KADIN....Evlat’tır, Bacı’dır, Sevgilidir, Yavuklu’dur, Eş’tir, Ana’dır. Kadın en çok ANA'dır. Rahim O'na, eşşiz İlahi Kuvvet tarafından çocuk yapması için verilmiştir. Tohum alır, yetiştirir, vakti gelince ürününü dünyaya getirir. Kadın alır ve verir. Üretir. Erkek sadece verir.
KADIN....Besler, korur, kollar,yemez yedirir, içmez içirir. Kimselere layık göremez, gözü gibi bakar, kıyamaz, tahtını yaptığı evladının bahtını yapma konusunda ise çaresizdir.
KADIN.... Evladı her kapıdan çıktığında Allaha emanet eder; askere yollar Devletine emanet eder. Duası dilinde, hasreti gönlünde, gözü mektubunda yolda; kulağı çalacak telefonun sesindedir.

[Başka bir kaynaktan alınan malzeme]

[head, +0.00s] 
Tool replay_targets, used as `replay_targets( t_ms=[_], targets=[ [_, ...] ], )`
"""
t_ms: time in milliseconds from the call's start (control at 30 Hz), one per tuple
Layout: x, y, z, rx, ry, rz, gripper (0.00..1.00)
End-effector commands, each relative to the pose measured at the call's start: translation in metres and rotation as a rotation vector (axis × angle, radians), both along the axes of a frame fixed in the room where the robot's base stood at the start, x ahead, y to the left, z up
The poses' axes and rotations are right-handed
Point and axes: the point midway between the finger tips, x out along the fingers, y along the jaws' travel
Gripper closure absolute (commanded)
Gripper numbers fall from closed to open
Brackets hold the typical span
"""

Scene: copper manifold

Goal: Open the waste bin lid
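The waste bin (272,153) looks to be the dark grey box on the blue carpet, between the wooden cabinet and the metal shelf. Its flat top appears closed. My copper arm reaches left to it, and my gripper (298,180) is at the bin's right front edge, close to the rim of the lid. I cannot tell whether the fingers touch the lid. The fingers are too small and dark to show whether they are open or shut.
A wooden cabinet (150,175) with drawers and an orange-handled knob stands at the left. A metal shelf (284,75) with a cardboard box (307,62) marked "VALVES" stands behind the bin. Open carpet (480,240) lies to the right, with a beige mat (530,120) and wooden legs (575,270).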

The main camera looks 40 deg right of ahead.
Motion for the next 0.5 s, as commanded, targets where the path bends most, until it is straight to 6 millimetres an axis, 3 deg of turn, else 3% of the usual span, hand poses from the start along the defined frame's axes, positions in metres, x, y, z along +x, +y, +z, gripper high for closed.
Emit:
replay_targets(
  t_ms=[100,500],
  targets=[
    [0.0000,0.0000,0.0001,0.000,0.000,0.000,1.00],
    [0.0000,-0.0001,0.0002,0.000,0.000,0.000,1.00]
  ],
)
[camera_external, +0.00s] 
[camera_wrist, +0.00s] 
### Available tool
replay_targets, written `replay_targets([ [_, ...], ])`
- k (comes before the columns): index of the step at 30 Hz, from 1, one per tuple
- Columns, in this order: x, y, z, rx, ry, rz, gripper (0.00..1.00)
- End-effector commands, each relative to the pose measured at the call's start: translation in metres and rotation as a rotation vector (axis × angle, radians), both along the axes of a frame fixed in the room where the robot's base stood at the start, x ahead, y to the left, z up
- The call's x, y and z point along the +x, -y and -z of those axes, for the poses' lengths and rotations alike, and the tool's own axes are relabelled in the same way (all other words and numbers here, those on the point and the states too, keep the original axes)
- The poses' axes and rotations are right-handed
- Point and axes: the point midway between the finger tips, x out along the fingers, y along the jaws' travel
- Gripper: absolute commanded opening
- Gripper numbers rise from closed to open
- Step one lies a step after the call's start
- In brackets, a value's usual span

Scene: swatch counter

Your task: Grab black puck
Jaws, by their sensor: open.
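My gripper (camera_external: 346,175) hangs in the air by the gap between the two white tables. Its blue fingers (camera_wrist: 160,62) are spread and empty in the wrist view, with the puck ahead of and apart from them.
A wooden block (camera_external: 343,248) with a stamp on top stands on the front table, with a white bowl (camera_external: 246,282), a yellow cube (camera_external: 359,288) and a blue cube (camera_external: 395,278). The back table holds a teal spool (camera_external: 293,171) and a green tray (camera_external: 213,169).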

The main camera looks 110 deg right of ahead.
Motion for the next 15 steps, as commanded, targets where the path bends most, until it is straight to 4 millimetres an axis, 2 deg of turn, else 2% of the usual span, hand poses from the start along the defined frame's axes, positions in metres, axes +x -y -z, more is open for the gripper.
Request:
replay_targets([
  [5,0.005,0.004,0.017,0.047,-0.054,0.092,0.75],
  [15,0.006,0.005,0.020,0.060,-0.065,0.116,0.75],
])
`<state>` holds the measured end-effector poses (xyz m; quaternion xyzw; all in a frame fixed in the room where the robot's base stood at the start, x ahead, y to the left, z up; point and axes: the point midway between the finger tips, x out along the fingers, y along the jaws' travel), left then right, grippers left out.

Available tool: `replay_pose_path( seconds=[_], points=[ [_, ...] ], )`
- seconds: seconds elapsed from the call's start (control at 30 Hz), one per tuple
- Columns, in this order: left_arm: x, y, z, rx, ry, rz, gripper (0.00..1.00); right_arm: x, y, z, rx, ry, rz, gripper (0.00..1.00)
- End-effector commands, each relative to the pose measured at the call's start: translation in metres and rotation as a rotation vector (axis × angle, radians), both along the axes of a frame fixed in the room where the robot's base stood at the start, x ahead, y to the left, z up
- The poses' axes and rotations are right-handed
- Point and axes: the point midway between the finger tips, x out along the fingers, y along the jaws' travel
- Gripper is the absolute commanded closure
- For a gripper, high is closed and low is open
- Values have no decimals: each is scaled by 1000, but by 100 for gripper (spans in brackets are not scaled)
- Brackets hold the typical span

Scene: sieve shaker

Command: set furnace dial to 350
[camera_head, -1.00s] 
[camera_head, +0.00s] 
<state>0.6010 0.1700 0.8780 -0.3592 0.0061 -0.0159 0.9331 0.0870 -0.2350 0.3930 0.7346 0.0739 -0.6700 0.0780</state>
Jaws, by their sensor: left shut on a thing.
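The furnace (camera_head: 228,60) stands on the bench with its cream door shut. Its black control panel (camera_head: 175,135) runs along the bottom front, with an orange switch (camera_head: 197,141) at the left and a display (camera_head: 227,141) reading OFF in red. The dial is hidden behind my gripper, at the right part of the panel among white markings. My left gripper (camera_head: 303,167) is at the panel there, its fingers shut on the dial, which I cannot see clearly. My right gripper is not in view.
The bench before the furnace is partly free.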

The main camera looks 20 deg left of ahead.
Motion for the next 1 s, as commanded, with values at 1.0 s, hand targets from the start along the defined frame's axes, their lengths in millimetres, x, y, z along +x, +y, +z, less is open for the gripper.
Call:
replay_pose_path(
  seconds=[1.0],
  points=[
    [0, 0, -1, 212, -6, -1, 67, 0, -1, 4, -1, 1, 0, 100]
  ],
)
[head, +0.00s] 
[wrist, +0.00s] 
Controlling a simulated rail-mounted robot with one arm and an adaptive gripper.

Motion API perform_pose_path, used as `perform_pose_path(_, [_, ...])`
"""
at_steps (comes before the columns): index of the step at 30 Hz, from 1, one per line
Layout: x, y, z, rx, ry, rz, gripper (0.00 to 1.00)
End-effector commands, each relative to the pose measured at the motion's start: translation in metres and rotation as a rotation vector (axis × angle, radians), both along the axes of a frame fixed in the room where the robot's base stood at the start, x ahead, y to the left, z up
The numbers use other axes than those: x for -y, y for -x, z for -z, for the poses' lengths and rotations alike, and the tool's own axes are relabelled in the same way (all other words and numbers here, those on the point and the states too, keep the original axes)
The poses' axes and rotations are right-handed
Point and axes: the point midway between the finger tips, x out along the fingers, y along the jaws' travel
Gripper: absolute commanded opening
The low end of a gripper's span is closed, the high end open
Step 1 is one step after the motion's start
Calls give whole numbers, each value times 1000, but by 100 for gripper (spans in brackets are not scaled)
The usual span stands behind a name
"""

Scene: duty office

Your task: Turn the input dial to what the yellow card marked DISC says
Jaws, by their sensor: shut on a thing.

KADIN....Erkeğini vatani görevine yollarken, gözyaşlarını içine akıtır; kelimelerini ise satır aralarına dudak izini çıkarttığı, parfüm kokulu mektuplara döker. Hasretle beklediği gecelerde renkli kağıtlara en güzel sözcükleri döşenir; moral olsun diye sevdiceğine.
ERKEK….Gururlanır oğluyla ne de olsa soyunun devamıdır. Sünnetinde böbürlenir ‘er ‘ olmuştur. Kızar, kovalar, çatışır da imrenir yaşına. Kıskanır bazen. Askere gönderirken burulur ya belli etmez. Övünç duyar. Haberini kollar, ihtiyaçlarını yollar. Gözünün yaşını saklar.
MEHMET....On binlerden biridir O...Davul zurna ile yolcu edilir ki yapayalnız hissettiği anlarda bununla avunsun. İlk günlerde arkada kalan gözü, yüreği; ilerleyen günlerde tek göz, tek yürek haline gelir.
‘’Güneş bu diyardan bir başka doğar Gururlanın ey analar, sevinin ey bacılar. Her şey Vatan için. Bin canım olsa bin kez veririm yoluna. Vatanım sana canım feda. Ben kahraman Türk askeriyim. Anaların gözyaşı, yıkılan yuvaların ahı, Her şey Vatan için, her şey vatan için. ‘’
MEHMET….Aile kucağından Asker ocağına düşer. Üzülür, ürker ama yalnız değildir. Aynı duygularda yurdun çeşitli köşelerinden on binler; vatan aşkıyla eğitilir, nöbetleşir yek vücut hareket ederler. Hasreti yüreklerine gömer, şafak sayar, telefon sıralarında sabırsızlanır; her gelen mektuba imrenirler.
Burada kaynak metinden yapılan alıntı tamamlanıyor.